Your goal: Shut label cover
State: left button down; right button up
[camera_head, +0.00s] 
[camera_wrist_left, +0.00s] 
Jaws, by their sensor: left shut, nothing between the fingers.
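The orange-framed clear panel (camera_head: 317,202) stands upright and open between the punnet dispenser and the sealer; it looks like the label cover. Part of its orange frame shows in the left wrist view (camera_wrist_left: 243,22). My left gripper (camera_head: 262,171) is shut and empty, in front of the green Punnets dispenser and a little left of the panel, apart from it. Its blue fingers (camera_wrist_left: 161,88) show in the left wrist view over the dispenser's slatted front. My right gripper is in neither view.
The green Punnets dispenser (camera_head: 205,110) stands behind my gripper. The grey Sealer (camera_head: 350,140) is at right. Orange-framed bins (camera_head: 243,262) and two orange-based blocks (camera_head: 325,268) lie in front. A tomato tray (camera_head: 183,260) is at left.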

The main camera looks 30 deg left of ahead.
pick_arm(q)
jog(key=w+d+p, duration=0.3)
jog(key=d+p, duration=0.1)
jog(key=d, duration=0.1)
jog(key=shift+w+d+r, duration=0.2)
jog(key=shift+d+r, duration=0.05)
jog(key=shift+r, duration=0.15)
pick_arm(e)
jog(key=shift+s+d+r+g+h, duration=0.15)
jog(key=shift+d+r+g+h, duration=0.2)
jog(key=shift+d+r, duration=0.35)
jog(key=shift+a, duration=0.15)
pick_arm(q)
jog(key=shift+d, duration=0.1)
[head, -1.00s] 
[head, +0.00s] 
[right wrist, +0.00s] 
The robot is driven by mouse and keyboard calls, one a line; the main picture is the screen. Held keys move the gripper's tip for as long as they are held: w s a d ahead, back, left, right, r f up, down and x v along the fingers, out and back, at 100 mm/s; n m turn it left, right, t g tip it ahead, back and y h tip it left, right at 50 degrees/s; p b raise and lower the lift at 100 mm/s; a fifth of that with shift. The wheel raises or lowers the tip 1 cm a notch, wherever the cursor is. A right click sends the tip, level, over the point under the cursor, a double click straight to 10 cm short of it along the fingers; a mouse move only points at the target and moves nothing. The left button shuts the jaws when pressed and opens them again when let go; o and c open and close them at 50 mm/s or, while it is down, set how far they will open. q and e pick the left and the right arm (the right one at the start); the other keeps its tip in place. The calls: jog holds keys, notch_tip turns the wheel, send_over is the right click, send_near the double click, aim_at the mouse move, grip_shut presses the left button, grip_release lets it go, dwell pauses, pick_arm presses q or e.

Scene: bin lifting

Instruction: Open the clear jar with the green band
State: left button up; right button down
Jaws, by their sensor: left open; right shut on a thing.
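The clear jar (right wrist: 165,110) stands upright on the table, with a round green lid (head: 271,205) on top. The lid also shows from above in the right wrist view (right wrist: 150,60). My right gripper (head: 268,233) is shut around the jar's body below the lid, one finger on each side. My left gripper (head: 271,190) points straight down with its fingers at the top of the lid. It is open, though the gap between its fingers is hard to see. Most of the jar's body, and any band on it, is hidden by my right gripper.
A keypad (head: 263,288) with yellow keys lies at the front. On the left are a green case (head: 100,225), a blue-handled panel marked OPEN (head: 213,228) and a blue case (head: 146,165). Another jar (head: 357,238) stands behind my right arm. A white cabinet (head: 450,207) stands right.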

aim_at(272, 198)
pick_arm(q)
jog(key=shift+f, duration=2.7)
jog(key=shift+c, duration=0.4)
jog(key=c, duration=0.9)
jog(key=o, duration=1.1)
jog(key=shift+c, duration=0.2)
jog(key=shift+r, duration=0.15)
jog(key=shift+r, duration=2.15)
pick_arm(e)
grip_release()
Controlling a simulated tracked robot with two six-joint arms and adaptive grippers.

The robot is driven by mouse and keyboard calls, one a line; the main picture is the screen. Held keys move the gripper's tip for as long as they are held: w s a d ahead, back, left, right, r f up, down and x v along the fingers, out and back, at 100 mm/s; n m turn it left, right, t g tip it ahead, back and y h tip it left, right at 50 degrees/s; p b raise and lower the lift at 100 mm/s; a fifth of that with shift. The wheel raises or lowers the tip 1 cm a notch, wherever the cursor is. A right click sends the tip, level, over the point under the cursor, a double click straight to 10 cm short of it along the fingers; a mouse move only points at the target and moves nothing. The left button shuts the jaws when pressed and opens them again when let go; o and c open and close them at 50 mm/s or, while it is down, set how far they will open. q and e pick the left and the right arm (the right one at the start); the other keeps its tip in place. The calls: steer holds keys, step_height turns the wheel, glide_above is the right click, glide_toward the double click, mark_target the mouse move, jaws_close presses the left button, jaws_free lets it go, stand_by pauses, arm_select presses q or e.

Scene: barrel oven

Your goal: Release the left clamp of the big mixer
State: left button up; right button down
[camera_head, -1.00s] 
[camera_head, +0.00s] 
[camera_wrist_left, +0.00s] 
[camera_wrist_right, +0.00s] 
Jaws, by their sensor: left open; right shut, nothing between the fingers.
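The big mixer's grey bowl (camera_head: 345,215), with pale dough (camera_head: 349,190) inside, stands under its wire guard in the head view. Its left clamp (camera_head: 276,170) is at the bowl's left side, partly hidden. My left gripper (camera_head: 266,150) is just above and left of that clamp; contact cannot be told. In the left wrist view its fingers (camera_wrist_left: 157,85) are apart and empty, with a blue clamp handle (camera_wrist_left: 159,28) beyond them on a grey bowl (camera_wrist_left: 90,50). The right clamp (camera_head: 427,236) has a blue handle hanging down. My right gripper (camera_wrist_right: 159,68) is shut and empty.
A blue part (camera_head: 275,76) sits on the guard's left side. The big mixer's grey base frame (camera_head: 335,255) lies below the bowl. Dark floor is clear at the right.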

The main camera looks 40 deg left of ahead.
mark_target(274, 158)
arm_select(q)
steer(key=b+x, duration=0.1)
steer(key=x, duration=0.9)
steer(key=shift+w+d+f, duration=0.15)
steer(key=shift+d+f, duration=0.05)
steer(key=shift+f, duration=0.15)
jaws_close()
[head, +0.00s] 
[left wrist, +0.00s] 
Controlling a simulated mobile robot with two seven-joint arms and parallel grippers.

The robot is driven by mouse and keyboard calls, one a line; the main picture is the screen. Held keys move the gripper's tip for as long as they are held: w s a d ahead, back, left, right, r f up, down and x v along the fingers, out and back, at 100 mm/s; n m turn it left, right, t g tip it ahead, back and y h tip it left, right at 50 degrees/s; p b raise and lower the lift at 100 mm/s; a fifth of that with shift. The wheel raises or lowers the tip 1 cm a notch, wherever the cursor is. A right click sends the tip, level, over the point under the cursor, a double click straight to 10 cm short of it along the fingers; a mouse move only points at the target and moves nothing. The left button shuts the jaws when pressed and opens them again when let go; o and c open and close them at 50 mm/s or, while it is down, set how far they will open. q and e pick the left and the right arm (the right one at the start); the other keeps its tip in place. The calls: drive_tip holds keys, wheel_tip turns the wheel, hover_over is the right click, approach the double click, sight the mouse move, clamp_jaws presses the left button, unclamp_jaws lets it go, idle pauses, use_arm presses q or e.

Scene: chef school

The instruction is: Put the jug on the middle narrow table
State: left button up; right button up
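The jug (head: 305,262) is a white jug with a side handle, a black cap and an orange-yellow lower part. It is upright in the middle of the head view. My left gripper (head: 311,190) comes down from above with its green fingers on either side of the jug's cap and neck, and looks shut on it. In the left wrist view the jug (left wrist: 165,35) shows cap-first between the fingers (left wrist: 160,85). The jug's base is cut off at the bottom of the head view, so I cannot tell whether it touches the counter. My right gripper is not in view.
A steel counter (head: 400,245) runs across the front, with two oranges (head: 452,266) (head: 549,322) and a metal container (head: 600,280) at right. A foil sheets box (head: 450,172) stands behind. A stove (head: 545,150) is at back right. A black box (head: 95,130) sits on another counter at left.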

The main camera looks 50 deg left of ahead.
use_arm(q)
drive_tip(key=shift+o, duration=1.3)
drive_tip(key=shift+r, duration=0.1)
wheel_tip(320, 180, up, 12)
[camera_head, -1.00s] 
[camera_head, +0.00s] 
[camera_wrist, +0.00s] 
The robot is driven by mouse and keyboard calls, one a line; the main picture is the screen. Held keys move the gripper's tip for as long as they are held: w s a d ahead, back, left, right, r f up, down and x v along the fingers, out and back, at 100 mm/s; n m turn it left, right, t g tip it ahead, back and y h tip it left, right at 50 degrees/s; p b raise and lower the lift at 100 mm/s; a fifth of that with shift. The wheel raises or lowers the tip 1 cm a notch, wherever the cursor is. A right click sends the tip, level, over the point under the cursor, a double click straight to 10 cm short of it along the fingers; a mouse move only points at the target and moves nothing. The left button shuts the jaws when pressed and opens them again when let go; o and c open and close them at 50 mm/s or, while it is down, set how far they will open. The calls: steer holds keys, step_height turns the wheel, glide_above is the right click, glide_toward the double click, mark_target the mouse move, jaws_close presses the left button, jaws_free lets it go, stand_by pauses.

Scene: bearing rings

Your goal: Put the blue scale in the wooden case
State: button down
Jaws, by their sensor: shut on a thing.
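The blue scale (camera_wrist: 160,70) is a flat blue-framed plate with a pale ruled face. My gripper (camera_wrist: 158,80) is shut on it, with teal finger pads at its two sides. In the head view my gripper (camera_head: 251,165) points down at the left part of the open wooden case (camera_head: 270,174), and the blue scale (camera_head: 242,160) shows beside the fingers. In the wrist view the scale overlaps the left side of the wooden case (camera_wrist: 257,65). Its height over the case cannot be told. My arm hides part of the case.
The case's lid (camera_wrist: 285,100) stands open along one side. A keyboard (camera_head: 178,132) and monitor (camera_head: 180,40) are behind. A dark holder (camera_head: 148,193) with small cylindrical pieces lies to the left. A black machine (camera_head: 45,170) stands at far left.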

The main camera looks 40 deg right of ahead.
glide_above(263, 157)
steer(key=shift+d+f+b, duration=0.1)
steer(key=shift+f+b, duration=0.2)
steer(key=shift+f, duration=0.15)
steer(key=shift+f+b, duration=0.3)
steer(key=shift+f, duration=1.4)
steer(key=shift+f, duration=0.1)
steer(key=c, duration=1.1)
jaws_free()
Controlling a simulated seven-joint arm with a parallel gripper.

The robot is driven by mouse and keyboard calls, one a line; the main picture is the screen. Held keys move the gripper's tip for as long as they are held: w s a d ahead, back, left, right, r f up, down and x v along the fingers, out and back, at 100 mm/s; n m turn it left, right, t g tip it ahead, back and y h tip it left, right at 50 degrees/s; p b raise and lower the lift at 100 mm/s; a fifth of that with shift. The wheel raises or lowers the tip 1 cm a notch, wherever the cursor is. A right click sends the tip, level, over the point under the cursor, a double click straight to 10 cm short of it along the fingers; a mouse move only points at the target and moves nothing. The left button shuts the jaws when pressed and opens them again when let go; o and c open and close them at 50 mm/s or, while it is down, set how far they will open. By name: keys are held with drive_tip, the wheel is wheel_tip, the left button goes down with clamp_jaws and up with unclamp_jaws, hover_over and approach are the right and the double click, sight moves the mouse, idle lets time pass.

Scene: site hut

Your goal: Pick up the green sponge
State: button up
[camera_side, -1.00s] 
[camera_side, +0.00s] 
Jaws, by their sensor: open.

▶ [Exercise goal] Please reproduce exactly the lines above, beginning with the first and ending with the line that contains "[right wrist, +0.00s]", and include nothing outside that range.

▶ [Solution to this exercise]
Your goal: Shut label cover
State: left button down; right button up
[camera_head, +0.00s] 
[camera_wrist_left, +0.00s] 
Jaws, by their sensor: left shut, nothing between the fingers.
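The orange-framed clear panel (camera_head: 317,202) stands upright and open between the punnet dispenser and the sealer; it looks like the label cover. Part of its orange frame shows in the left wrist view (camera_wrist_left: 243,22). My left gripper (camera_head: 262,171) is shut and empty, in front of the green Punnets dispenser and a little left of the panel, apart from it. Its blue fingers (camera_wrist_left: 161,88) show in the left wrist view over the dispenser's slatted front. My right gripper is in neither view.
The green Punnets dispenser (camera_head: 205,110) stands behind my gripper. The grey Sealer (camera_head: 350,140) is at right. Orange-framed bins (camera_head: 243,262) and two orange-based blocks (camera_head: 325,268) lie in front. A tomato tray (camera_head: 183,260) is at left.

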The main camera looks 30 deg left of ahead.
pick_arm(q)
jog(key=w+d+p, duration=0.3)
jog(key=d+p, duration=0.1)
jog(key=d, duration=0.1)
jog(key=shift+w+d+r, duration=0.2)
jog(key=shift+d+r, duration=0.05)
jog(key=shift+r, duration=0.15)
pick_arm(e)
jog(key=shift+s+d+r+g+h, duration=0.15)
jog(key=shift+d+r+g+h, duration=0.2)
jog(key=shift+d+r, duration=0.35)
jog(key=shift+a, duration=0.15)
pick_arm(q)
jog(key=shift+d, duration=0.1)
[head, -1.00s] 
[head, +0.00s] 
[right wrist, +0.00s] 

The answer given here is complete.